The Miami Herald
May 17, 2000
 
 
Heirs to Somoza political rule shunned

 BY GLENN GARVIN

 MANAGUA -- The political ambitions of the Somoza clan, trying to regain a
 foothold in Nicaragua two decades after the family's 43-year rule was toppled by a
 Marxist insurgency, was dealt a blow Tuesday when two prominent family
 members were expelled from the political party they were helping to reorganize.

 Brothers Alejandro and Luis Sevilla Somoza were expelled by the same National
 Liberal Party (PLN) that was the vehicle for the presidencies of their grandfather
 and two uncles.

 ``The political message being sent to Nicaragua by their presence in the party
 was the wrong message,'' said Leonel Teller, the party's secretary for international
 relations. ``The PLN wants a progressive government for Nicaragua, not a return to
 the past.''

 The decision to expel the Sevilla Somoza brothers was by a unanimous vote of
 the 17-member PLN board of directors, Teller said.

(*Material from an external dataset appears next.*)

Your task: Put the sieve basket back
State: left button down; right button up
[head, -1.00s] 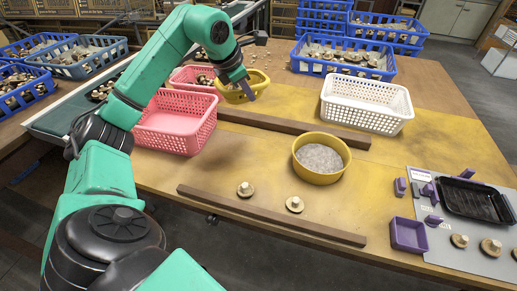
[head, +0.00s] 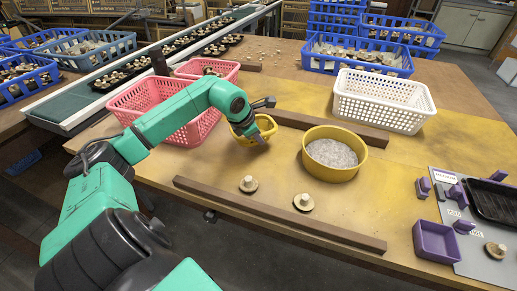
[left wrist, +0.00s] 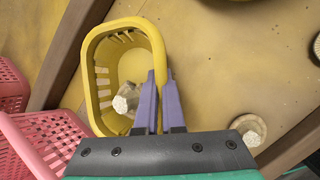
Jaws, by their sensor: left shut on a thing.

 The Somozas have pumped undisclosed amounts of cash into the PLN in recent
 months, as well as bringing more than 10,000 new voters from a small political
 party the family organized last year.

 Refurbishing the PLN was part of a general push by the family to reclaim
 confiscated properties and reestablish the family in the political and social fabric
 of Nicaraguan life. The effort has been spearheaded by so-called third-generation
 Somozas, who were in their 20s when the family dynasty collapsed in 1979.

 Alejandro Sevilla Somoza -- who with his brother Luis has been the most
 prominent of the family members to return to Nicaragua from exile in the United
 States -- said Tuesday afternoon that he had not been notified of the expulsion
 and didn't believe it was legal.

 ``They can't do something like that without a vote of the party members, and I
 think we'll win a vote like that,'' he said. ``Our presence in the party has been a
 tremendous symbolic boon.''

 But Teller said the brothers weren't entitled to an appeal because technically they
 weren't being expelled. Rather, their applications for party membership, made
 several months ago, were rejected.

 PLN party officials have been urging the Sevilla Somozas for months to keep a
 lower profile, to no avail. And many officials were dismayed when a Somoza
 family dispute with Nicaragua's Catholic church became public.

 The Somozas are threatening to go to court to reclaim the land under and around
 Managua's new cathedral, which they say was illegally confiscated from the
 family by the Marxist regime that took power here in 1979. The family has offered
 to let the church keep the land under the cathedral if it returns the rest to the
 Somozas, but so far Catholic officials have resisted any compromise.